**WRITTEN TASK**: All of the data that follows should be retyped exactly, please, except the pictures.

**STORED DATA**:

════════

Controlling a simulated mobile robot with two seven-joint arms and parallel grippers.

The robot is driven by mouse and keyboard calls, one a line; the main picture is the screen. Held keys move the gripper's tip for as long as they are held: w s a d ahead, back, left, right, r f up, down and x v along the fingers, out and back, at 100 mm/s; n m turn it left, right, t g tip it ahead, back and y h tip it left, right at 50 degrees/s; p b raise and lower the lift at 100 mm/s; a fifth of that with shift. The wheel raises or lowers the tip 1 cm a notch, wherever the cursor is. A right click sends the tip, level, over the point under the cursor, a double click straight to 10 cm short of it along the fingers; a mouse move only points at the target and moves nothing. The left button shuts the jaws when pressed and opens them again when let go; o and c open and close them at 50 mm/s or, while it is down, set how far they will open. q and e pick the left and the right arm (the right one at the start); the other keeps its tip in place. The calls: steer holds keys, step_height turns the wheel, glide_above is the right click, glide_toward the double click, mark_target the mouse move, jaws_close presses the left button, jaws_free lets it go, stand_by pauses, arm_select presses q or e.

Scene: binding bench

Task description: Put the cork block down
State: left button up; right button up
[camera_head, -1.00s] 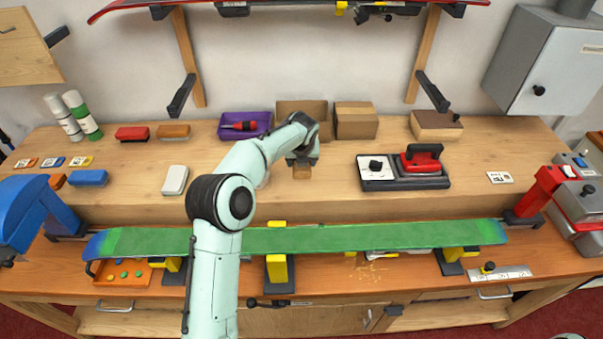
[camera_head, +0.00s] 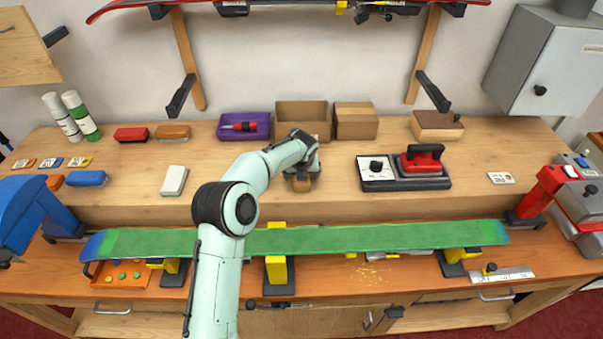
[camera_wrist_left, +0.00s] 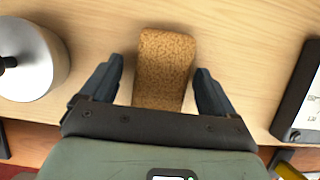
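The cork block (camera_head: 302,185) is on the raised wooden shelf of the bench, below the open cardboard box in the head view. In the left wrist view the brown speckled cork block (camera_wrist_left: 163,68) lies flat on the pale wood between my fingers. My left gripper (camera_head: 302,176) is over the block, pointing down. In the left wrist view my left gripper (camera_wrist_left: 157,78) is open around it, with a clear gap on the left and a narrow one on the right. My right gripper is not in view.
A waxing iron (camera_head: 422,162) on its base stands to the right. An open cardboard box (camera_head: 303,112) and a purple tray (camera_head: 262,133) are behind. A silver round object (camera_wrist_left: 32,62) is near the left finger. A green ski (camera_head: 370,238) lies in front.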

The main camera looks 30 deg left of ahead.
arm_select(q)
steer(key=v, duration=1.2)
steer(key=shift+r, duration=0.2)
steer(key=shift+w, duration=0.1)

════════

**WRITTEN ANSWER**:
Controlling a simulated mobile robot with two seven-joint arms and parallel grippers.

The robot is driven by mouse and keyboard calls, one a line; the main picture is the screen. Held keys move the gripper's tip for as long as they are held: w s a d ahead, back, left, right, r f up, down and x v along the fingers, out and back, at 100 mm/s; n m turn it left, right, t g tip it ahead, back and y h tip it left, right at 50 degrees/s; p b raise and lower the lift at 100 mm/s; a fifth of that with shift. The wheel raises or lowers the tip 1 cm a notch, wherever the cursor is. A right click sends the tip, level, over the point under the cursor, a double click straight to 10 cm short of it along the fingers; a mouse move only points at the target and moves nothing. The left button shuts the jaws when pressed and opens them again when let go; o and c open and close them at 50 mm/s or, while it is down, set how far they will open. q and e pick the left and the right arm (the right one at the start); the other keeps its tip in place. The calls: steer holds keys, step_height turns the wheel, glide_above is the right click, glide_toward the double click, mark_target the mouse move, jaws_close presses the left button, jaws_free lets it go, stand_by pauses, arm_select presses q or e.

Scene: binding bench

Task description: Put the cork block down
State: left button up; right button up
[camera_head, -1.00s] 
[camera_head, +0.00s] 
[camera_wrist_left, +0.00s] 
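The cork block (camera_head: 302,185) is on the raised wooden shelf of the bench, below the open cardboard box in the head view. In the left wrist view the brown speckled cork block (camera_wrist_left: 163,68) lies flat on the pale wood between my fingers. My left gripper (camera_head: 302,176) is over the block, pointing down. In the left wrist view my left gripper (camera_wrist_left: 157,78) is open around it, with a clear gap on the left and a narrow one on the right. My right gripper is not in view.
A waxing iron (camera_head: 422,162) on its base stands to the right. An open cardboard box (camera_head: 303,112) and a purple tray (camera_head: 262,133) are behind. A silver round object (camera_wrist_left: 32,62) is near the left finger. A green ski (camera_head: 370,238) lies in front.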

The main camera looks 30 deg left of ahead.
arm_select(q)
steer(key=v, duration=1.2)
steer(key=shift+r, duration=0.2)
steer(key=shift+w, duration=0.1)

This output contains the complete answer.